**What the exercise asks**
Please quote exactly the lines below from the line containing "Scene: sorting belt" to the line containing "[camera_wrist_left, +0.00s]", both lines included, and nothing else.

[Input for this task start]

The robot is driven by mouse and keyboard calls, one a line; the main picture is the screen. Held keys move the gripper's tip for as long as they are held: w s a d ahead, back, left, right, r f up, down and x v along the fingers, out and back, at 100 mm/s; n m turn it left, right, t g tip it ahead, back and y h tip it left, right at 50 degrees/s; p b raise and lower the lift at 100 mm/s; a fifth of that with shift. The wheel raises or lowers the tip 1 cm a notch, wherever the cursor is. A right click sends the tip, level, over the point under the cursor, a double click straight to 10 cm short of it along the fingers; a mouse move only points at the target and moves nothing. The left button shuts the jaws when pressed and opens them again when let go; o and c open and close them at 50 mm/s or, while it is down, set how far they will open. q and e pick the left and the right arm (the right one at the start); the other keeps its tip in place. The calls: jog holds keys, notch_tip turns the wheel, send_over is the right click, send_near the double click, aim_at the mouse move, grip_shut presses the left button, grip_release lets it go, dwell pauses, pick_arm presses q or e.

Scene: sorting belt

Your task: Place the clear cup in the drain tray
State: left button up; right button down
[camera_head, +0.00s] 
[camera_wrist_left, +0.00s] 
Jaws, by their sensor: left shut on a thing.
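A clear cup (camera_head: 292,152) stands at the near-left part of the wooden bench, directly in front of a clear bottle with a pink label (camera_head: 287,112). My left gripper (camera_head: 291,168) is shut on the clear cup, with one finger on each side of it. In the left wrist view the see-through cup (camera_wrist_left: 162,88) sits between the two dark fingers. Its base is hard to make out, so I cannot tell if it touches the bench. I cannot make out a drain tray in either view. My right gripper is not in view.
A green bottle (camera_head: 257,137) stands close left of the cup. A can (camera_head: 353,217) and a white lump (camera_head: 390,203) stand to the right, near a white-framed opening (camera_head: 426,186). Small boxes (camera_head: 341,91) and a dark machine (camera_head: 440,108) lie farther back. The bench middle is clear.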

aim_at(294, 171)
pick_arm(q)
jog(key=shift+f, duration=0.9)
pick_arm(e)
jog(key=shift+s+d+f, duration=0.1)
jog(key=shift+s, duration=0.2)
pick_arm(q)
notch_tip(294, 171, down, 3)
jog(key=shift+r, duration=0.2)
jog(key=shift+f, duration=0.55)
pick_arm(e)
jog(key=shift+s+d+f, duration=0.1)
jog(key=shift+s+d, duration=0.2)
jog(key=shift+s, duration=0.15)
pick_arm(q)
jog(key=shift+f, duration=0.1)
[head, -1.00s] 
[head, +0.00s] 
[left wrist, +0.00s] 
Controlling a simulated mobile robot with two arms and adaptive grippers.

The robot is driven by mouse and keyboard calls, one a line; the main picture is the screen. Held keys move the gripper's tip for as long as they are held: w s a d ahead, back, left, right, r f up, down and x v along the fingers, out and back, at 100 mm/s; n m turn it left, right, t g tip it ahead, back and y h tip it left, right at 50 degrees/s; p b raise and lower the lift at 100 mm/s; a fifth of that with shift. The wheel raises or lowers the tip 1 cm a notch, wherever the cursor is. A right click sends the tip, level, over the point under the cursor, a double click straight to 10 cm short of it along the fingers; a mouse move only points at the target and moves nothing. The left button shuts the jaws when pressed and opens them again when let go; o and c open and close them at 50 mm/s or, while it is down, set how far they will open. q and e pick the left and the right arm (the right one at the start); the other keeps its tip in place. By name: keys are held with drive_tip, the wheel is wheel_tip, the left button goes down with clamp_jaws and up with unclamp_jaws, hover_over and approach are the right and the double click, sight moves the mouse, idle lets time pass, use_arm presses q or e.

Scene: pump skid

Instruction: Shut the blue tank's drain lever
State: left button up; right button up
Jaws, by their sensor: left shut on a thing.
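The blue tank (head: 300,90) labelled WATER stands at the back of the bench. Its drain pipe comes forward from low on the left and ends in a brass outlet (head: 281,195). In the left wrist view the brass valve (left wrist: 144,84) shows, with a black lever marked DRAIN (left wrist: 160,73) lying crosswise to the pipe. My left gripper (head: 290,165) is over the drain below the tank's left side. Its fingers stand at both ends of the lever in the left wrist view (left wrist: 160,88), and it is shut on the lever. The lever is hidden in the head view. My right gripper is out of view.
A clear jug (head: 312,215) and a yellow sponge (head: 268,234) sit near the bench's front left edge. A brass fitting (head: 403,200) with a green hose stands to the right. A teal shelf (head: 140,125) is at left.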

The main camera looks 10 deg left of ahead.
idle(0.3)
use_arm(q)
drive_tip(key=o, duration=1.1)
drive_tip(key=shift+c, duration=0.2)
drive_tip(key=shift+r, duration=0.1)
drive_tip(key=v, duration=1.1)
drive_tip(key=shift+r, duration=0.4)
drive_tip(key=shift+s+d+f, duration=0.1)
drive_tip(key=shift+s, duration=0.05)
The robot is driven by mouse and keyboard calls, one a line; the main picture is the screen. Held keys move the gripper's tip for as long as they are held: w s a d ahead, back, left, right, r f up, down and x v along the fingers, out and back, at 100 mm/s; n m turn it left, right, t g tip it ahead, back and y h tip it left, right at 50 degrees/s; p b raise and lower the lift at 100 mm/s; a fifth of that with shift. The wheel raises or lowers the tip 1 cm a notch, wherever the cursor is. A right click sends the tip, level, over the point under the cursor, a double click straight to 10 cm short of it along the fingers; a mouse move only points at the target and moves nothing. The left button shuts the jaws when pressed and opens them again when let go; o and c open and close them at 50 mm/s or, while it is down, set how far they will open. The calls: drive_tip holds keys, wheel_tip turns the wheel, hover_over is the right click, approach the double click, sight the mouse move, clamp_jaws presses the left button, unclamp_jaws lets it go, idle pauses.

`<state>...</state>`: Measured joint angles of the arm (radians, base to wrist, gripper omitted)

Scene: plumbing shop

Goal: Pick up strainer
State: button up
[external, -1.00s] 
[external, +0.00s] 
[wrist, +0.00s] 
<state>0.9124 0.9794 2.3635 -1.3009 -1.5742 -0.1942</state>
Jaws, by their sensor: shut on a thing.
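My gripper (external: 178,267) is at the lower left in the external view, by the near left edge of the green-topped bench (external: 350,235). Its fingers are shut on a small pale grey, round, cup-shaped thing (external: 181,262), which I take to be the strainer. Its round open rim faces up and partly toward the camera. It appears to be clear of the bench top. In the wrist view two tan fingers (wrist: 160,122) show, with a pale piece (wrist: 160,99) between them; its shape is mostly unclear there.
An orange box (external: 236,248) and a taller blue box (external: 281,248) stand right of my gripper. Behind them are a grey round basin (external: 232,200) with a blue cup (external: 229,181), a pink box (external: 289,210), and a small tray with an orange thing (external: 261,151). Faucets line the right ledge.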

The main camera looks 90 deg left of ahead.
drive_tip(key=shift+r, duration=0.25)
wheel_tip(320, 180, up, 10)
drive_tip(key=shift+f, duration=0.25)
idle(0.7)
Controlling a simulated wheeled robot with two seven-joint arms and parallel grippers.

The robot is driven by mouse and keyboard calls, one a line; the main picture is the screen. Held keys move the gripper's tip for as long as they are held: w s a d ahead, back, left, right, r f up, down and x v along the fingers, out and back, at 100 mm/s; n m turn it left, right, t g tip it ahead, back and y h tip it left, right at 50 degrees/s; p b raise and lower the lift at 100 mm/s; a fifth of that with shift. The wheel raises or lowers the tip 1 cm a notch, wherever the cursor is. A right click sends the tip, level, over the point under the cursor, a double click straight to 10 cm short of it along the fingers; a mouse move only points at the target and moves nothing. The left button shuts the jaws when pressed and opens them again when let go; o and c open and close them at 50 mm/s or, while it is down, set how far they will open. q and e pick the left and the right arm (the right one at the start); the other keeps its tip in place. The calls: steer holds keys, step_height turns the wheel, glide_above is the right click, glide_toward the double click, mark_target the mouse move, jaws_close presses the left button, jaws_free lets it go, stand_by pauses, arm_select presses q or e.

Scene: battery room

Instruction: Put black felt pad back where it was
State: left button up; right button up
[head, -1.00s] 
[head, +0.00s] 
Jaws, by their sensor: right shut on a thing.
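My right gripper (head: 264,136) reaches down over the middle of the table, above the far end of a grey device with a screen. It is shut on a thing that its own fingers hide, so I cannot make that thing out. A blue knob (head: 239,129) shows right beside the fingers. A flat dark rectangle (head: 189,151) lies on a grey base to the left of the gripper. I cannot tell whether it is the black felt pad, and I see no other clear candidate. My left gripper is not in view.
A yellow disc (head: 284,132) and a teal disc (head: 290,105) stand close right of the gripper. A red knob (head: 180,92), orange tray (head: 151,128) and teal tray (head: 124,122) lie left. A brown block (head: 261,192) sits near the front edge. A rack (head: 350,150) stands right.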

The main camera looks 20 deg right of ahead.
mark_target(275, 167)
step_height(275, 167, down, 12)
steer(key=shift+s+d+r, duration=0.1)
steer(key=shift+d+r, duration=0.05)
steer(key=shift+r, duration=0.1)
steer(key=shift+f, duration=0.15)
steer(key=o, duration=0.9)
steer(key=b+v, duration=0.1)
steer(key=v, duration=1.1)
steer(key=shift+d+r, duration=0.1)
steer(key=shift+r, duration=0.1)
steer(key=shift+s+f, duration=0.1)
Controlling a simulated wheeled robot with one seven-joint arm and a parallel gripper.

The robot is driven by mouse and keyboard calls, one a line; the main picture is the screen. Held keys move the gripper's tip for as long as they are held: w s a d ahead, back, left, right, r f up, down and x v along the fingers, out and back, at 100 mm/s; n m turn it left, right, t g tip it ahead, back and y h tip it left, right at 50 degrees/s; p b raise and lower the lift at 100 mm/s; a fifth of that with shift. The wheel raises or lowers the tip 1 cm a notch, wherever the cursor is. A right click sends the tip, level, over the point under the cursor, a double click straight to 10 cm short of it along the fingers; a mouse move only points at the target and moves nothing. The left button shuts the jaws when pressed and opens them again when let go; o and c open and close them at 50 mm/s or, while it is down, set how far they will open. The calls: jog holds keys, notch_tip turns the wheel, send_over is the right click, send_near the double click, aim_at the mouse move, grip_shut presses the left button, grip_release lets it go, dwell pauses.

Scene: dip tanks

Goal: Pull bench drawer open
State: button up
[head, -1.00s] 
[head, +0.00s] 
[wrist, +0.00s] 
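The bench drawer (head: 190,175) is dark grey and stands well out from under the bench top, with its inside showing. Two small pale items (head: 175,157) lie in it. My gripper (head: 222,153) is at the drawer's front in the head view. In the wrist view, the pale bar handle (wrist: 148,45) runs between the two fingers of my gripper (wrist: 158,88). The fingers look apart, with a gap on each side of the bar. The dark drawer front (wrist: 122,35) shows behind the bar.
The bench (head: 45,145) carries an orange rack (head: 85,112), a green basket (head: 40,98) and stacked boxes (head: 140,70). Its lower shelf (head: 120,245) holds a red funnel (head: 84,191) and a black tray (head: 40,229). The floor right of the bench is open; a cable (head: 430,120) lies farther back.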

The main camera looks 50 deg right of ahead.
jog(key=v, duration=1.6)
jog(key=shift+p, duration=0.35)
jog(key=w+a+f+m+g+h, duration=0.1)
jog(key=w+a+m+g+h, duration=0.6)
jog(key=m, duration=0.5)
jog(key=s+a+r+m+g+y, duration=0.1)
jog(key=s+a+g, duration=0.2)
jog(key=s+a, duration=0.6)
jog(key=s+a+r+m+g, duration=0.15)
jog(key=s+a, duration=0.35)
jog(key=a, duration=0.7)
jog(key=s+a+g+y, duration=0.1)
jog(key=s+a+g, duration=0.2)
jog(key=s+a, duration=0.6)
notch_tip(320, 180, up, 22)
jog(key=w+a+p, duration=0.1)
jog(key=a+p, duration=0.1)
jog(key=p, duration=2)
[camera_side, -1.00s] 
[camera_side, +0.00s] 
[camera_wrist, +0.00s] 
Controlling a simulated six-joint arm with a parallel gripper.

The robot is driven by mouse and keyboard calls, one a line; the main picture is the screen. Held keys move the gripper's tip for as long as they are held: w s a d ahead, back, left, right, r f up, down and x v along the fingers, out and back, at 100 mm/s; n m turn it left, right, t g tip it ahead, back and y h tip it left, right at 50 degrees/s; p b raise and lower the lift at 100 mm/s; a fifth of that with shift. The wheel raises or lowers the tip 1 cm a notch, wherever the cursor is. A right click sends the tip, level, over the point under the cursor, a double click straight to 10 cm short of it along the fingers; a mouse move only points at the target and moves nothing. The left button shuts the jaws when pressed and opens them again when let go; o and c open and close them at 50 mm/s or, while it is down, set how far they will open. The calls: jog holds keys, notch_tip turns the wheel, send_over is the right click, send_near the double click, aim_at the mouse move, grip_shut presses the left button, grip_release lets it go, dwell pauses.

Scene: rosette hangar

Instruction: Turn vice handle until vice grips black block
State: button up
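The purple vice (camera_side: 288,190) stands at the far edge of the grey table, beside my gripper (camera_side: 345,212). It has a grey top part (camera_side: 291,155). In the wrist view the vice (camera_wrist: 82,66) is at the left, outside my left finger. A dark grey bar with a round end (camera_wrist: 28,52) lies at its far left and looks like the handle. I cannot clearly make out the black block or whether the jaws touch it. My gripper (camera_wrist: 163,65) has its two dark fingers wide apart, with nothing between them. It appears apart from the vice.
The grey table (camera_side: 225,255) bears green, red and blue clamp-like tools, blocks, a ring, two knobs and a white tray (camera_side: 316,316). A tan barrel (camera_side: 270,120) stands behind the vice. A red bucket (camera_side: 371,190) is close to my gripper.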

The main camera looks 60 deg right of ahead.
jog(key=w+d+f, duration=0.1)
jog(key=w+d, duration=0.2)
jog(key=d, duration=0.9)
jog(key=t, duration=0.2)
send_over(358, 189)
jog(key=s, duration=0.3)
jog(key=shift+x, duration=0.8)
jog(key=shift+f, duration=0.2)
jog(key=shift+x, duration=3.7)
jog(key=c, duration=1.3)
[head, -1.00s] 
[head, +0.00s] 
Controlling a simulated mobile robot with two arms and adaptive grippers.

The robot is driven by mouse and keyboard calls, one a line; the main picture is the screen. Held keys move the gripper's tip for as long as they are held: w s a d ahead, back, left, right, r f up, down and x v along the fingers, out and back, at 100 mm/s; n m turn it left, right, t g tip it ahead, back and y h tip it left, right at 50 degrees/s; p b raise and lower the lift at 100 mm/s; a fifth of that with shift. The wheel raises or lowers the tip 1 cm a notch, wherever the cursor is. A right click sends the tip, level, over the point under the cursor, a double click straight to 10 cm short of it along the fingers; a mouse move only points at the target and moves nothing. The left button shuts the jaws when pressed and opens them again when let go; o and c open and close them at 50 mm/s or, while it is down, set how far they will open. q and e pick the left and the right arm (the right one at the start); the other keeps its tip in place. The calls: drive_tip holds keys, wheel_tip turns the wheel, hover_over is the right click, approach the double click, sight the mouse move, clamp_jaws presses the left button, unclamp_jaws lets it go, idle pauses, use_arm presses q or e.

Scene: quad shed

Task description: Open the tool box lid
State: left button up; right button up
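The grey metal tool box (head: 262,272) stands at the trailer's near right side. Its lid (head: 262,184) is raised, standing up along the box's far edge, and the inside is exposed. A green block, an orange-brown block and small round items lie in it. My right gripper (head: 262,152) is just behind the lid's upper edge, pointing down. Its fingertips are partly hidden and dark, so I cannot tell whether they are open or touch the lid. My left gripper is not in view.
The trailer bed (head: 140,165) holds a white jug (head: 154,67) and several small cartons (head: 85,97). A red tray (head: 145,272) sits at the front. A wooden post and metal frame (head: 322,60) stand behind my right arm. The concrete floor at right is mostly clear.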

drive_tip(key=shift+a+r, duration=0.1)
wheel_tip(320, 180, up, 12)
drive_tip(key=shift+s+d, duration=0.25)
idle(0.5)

[Input for this task end]

**Written solution**
Scene: sorting belt

Your task: Place the clear cup in the drain tray
State: left button up; right button down
[camera_head, +0.00s] 
[camera_wrist_left, +0.00s] 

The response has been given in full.